[GIVEN ENTRIES start]
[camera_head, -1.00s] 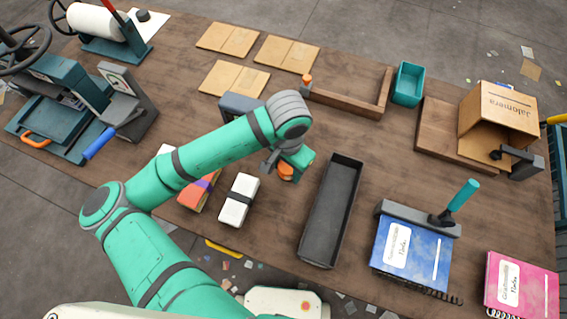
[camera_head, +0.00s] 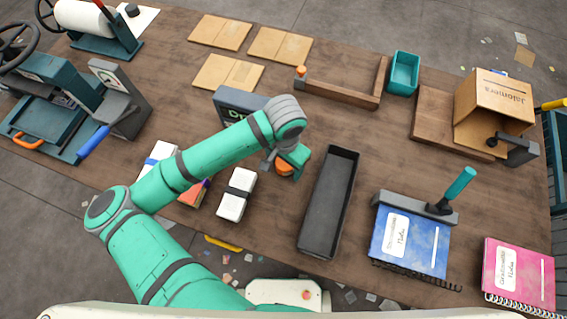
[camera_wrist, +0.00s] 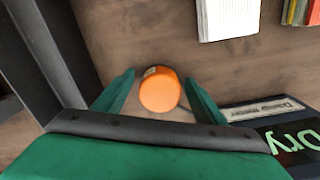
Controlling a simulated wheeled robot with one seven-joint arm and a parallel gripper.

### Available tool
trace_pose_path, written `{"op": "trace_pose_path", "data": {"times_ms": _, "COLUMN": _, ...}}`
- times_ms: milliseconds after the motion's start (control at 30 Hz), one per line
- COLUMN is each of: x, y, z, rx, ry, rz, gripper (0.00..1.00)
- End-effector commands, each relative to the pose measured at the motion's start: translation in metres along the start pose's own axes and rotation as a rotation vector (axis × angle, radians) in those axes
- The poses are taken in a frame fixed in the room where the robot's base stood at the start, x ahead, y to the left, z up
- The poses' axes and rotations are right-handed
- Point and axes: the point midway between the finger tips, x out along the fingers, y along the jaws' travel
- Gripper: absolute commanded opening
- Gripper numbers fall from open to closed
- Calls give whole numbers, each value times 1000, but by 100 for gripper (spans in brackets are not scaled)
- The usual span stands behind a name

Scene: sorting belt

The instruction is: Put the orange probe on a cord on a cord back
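The orange probe (camera_wrist: 160,90) shows in the wrist view as a rounded orange body with a small pale label, between my two fingers. In the head view the probe (camera_head: 284,168) is partly hidden by my gripper (camera_head: 291,160). My gripper (camera_wrist: 160,95) is open, with a narrow gap visible on each side of the probe. A thin dark piece of what may be its cord shows at its right. A dark meter (camera_wrist: 292,138) with a green "Dry" display stands close by; it also shows behind my arm in the head view (camera_head: 232,104).
A long dark tray (camera_head: 330,205) lies right of my gripper, its wall close by in the wrist view (camera_wrist: 45,50). A white banded block (camera_head: 236,194) lies to the left. A wooden frame (camera_head: 340,92) is behind. Notebooks (camera_head: 410,240) lie front right.

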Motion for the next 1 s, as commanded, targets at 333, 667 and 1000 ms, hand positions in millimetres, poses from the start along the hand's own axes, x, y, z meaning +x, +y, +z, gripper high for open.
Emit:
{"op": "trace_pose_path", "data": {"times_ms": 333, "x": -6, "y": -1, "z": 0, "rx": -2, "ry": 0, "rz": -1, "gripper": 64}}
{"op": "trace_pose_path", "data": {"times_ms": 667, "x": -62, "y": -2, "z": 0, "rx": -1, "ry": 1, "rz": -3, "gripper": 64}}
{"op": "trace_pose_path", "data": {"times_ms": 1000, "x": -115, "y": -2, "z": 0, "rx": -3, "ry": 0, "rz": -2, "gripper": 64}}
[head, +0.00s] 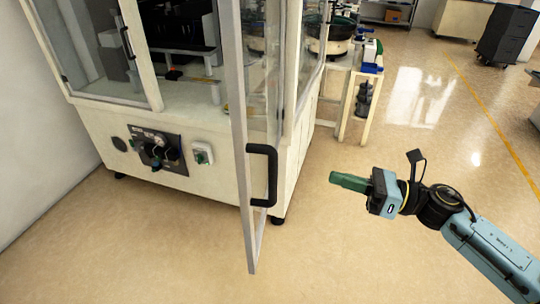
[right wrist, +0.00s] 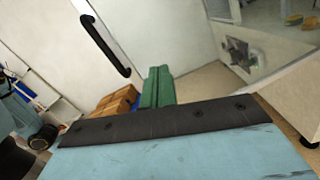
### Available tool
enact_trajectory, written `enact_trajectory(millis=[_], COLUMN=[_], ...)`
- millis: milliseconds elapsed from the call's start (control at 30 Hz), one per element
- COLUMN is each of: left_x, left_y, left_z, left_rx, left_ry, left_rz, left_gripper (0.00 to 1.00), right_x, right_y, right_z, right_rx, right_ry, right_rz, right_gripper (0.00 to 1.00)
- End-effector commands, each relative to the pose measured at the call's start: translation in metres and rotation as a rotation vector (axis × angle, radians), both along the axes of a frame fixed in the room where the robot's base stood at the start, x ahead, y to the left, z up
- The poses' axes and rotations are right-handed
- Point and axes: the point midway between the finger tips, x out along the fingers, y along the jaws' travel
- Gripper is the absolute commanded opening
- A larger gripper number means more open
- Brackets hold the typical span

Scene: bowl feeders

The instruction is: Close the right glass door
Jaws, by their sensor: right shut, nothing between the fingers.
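The right glass door (head: 240,130) stands swung open, jutting out from the machine toward me. Its black handle (head: 264,175) is on the door's free-edge side; the handle also shows at the upper left of the right wrist view (right wrist: 106,46). My right gripper (head: 336,179) is to the right of the handle, apart from it, with its green fingers pointing left toward the door. The fingers are together and empty, also in the right wrist view (right wrist: 157,86). My left gripper is in neither view.
The white machine cabinet (head: 100,128) carries a control panel (head: 157,150) and a left glass door (head: 133,50) that looks shut. A stand with a bowl feeder (head: 332,45) is behind at the right. The floor (head: 330,255) around my right gripper is clear.

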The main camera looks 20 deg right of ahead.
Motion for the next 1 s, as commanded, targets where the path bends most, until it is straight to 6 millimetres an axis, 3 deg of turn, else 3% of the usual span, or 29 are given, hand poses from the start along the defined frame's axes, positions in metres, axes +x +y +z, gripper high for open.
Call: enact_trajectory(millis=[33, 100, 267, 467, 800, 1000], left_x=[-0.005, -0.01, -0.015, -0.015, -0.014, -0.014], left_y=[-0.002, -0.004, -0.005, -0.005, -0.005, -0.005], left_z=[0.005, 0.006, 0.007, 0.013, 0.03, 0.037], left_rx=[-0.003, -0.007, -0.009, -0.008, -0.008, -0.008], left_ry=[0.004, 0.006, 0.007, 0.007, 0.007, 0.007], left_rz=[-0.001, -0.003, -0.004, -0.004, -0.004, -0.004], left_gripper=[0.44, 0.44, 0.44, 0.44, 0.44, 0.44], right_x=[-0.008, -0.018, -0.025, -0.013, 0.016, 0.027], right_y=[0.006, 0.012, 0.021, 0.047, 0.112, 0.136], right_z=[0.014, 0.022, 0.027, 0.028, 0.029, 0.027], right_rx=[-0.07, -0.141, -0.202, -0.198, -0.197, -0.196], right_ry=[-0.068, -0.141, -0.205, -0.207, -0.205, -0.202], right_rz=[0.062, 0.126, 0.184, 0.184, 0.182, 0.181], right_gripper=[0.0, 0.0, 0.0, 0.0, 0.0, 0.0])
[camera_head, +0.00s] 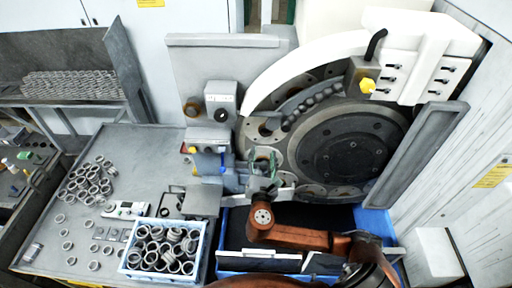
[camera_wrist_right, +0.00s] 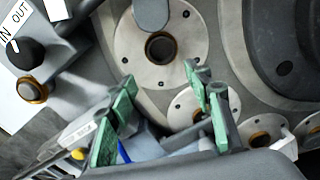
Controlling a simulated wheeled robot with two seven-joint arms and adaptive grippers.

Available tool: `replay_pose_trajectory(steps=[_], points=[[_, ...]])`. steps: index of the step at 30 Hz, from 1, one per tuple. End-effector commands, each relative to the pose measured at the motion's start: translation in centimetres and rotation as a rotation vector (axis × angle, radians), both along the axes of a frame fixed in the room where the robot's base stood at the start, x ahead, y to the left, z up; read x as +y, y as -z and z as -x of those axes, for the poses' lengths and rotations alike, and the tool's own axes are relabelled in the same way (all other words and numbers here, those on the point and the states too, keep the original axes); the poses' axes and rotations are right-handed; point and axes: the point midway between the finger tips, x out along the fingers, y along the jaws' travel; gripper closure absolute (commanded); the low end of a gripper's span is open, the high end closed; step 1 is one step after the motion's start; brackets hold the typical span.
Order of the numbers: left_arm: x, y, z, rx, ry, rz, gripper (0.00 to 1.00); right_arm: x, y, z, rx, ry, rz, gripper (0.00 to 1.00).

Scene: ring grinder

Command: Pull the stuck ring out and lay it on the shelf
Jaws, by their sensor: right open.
[GIVEN ENTRIES end]
Quote every record above exactly, leaving out any pictures.

[camera_head, -1.00s] 
[camera_head, +0.00s] 
[camera_wrist, +0.00s] 
Controlling a simulated wheeled robot with one seven-joint arm and a parallel gripper.

### Available tool
trace_pose_path, written `{"op": "trace_pose_path", "data": {"times_ms": _, "COLUMN": _, ...}}`
- times_ms: milliseconds after the motion's start (control at 30 Hz), one per line
- COLUMN is each of: x, y, z, rx, ry, rz, gripper (0.00..1.00)
- End-effector commands, each relative to the pose measured at the motion's start: translation in metres along the start pose's own axes and rotation as a rotation vector (axis × angle, radians) in those axes
- The poses are taken in a frame fixed in the room where the robot's base stood at the start, x ahead, y to the left, z up
- The poses' axes and rotations are right-handed
- Point and axes: the point midway between the finger tips, x out along the fingers, y along the jaws' travel
- Gripper: absolute commanded opening
- Gripper numbers fall from open to closed
- Calls give whole numbers, each value times 1000, but by 100 for gripper (spans in brackets are not scaled)
- The usual span stands behind a name

Scene: sorting belt

The instruction is: Put the orange probe on a cord on a cord back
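The orange probe (camera_wrist: 160,90) shows in the wrist view as a rounded orange body with a small pale label, between my two fingers. In the head view the probe (camera_head: 284,168) is partly hidden by my gripper (camera_head: 291,160). My gripper (camera_wrist: 160,95) is open, with a narrow gap visible on each side of the probe. A thin dark piece of what may be its cord shows at its right. A dark meter (camera_wrist: 292,138) with a green "Dry" display stands close by; it also shows behind my arm in the head view (camera_head: 232,104).
A long dark tray (camera_head: 330,205) lies right of my gripper, its wall close by in the wrist view (camera_wrist: 45,50). A white banded block (camera_head: 236,194) lies to the left. A wooden frame (camera_head: 340,92) is behind. Notebooks (camera_head: 410,240) lie front right.

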Motion for the next 1 s, as commanded, targets at 333, 667 and 1000 ms, hand positions in millimetres, poses from the start along the hand's own axes, x, y, z meaning +x, +y, +z, gripper high for open.
Emit:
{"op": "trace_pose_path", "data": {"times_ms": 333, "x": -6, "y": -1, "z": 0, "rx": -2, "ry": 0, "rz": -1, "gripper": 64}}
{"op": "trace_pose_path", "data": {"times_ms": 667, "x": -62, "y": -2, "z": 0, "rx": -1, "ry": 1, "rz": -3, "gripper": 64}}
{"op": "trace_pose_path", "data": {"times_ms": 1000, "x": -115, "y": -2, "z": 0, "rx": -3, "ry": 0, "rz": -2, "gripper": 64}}
[head, +0.00s] 
[right wrist, +0.00s] 
### Available tool
enact_trajectory, written `enact_trajectory(millis=[_], COLUMN=[_], ...)`
- millis: milliseconds elapsed from the call's start (control at 30 Hz), one per element
- COLUMN is each of: left_x, left_y, left_z, left_rx, left_ry, left_rz, left_gripper (0.00 to 1.00), right_x, right_y, right_z, right_rx, right_ry, right_rz, right_gripper (0.00 to 1.00)
- End-effector commands, each relative to the pose measured at the call's start: translation in metres and rotation as a rotation vector (axis × angle, radians), both along the axes of a frame fixed in the room where the robot's base stood at the start, x ahead, y to the left, z up
- The poses' axes and rotations are right-handed
- Point and axes: the point midway between the finger tips, x out along the fingers, y along the jaws' travel
- Gripper is the absolute commanded opening
- A larger gripper number means more open
- Brackets hold the typical span

Scene: bowl feeders

The instruction is: Close the right glass door
Jaws, by their sensor: right shut, nothing between the fingers.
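The right glass door (head: 240,130) stands swung open, jutting out from the machine toward me. Its black handle (head: 264,175) is on the door's free-edge side; the handle also shows at the upper left of the right wrist view (right wrist: 106,46). My right gripper (head: 336,179) is to the right of the handle, apart from it, with its green fingers pointing left toward the door. The fingers are together and empty, also in the right wrist view (right wrist: 157,86). My left gripper is in neither view.
The white machine cabinet (head: 100,128) carries a control panel (head: 157,150) and a left glass door (head: 133,50) that looks shut. A stand with a bowl feeder (head: 332,45) is behind at the right. The floor (head: 330,255) around my right gripper is clear.

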The main camera looks 20 deg right of ahead.
Motion for the next 1 s, as commanded, targets where the path bends most, until it is straight to 6 millimetres an axis, 3 deg of turn, else 3% of the usual span, or 29 are given, hand poses from the start along the defined frame's axes, positions in metres, axes +x +y +z, gripper high for open.
Call: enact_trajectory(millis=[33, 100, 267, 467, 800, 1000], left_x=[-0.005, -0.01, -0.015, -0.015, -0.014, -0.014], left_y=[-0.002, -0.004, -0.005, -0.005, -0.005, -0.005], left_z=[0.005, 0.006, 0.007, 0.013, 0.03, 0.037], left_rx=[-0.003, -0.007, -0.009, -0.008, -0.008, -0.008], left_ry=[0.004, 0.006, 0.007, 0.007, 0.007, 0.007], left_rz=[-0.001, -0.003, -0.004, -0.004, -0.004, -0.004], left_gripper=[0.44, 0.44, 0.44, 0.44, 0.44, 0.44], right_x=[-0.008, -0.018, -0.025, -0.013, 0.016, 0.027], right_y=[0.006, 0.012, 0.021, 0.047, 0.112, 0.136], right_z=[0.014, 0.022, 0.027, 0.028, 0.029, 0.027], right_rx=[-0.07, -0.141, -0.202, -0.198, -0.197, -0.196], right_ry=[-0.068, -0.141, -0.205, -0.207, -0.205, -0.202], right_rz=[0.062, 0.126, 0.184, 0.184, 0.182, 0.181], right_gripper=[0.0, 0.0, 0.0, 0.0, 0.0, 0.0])
[camera_head, +0.00s] 
[camera_wrist_right, +0.00s] 
Controlling a simulated wheeled robot with two seven-joint arms and adaptive grippers.

Available tool: `replay_pose_trajectory(steps=[_], points=[[_, ...]])`. steps: index of the step at 30 Hz, from 1, one per tuple. End-effector commands, each relative to the pose measured at the motion's start: translation in centimetres and rotation as a rotation vector (axis × angle, radians), both along the axes of a frame fixed in the room where the robot's base stood at the start, x ahead, y to the left, z up; read x as +y, y as -z and z as -x of those axes, for the poses' lengths and rotations alike, and the tool's own axes are relabelled in the same way (all other words and numbers here, those on the point and the states too, keep the original axes); the poses' axes and rotations are right-handed; point and axes: the point midway between the finger tips, x out along the fingers, y along the jaws' travel; gripper closure absolute (commanded); the low end of a gripper's span is open, the high end closed; step 1 is one step after the motion's start; brackets hold the typical span.
Order of the numbers: left_arm: x, y, z, rx, ry, rz, gripper (0.00 to 1.00); right_arm: x, y, z, rx, ry, rz, gripper (0.00 to 1.00).

Scene: ring grinder

Command: Pull the stuck ring out and lay it on the shelf
Jaws, by their sensor: right open.

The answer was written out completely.